───── PROVIDED INFORMATION ─────

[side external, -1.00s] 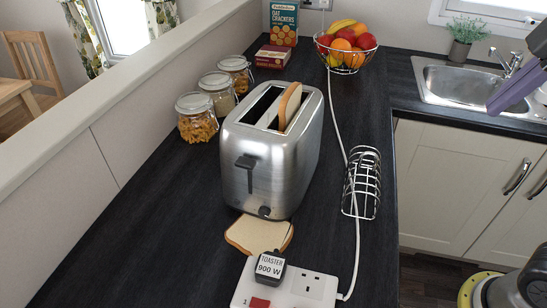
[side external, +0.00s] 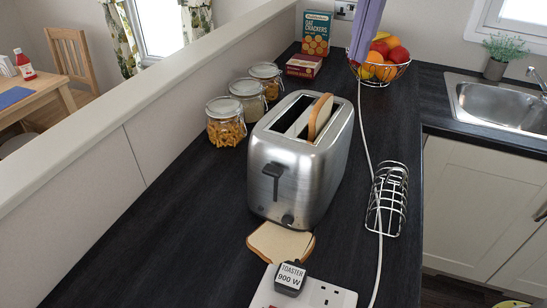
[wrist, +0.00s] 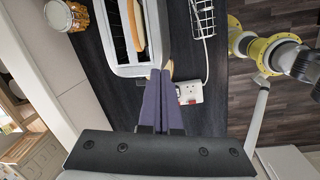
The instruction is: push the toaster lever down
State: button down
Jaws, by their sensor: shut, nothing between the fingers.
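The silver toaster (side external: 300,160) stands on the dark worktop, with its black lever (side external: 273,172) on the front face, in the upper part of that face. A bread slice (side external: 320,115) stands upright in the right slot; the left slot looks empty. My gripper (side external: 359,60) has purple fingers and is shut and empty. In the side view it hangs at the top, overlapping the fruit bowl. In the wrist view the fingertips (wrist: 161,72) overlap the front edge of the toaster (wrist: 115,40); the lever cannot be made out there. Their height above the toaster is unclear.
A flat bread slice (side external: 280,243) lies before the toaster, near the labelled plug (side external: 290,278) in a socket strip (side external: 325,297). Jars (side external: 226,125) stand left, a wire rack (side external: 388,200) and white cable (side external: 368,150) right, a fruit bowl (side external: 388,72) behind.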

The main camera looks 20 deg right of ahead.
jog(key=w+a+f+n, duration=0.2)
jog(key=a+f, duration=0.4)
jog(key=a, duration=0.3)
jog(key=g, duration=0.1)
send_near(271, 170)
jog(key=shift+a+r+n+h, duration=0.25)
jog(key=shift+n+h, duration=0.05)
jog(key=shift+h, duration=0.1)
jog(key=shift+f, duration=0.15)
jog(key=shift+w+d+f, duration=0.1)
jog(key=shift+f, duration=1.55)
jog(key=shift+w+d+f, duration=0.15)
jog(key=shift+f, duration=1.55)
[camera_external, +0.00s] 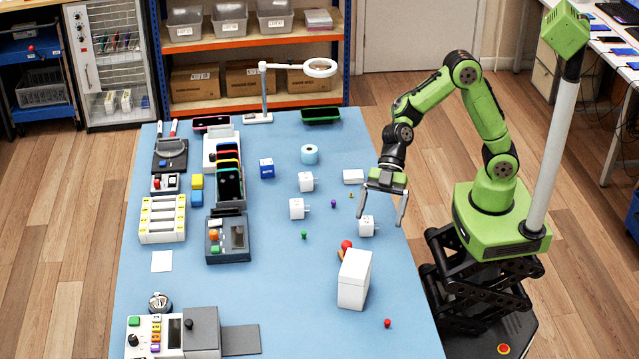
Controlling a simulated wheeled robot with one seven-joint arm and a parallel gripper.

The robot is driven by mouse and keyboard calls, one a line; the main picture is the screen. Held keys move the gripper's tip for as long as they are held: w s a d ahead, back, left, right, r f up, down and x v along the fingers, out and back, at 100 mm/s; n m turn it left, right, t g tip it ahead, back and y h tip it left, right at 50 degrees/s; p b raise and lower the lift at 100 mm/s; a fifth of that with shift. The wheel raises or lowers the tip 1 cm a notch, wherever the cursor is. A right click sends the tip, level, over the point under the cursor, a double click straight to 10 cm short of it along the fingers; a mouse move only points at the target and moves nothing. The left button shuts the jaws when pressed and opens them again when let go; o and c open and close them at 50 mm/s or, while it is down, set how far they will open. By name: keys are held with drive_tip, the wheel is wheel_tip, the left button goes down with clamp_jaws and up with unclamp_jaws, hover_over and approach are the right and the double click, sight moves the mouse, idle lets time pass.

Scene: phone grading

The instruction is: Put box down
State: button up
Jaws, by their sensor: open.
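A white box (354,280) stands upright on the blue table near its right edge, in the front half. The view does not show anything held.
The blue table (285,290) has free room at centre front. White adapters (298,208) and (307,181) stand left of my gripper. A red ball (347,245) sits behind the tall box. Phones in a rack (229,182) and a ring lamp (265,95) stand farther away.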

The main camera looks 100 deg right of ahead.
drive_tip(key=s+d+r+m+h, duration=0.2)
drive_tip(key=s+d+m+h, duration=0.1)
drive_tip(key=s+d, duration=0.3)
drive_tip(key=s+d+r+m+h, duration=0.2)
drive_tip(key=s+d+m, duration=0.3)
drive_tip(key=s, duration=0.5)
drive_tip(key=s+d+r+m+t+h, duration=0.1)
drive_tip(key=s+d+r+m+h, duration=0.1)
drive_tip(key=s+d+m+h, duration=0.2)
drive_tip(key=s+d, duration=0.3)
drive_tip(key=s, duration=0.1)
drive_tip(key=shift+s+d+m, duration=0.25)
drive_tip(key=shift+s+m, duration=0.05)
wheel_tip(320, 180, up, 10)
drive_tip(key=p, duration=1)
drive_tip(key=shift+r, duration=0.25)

─────

TASK DIRECTIONS -
Please take the lines from the beginning of the data above through the line holding "State: button down" and transcribe them exactly, without any pictures.

THE RESULT -
[side external, -1.00s] 
[side external, +0.00s] 
[wrist, +0.00s] 
The instruction is: push the toaster lever down
State: button down

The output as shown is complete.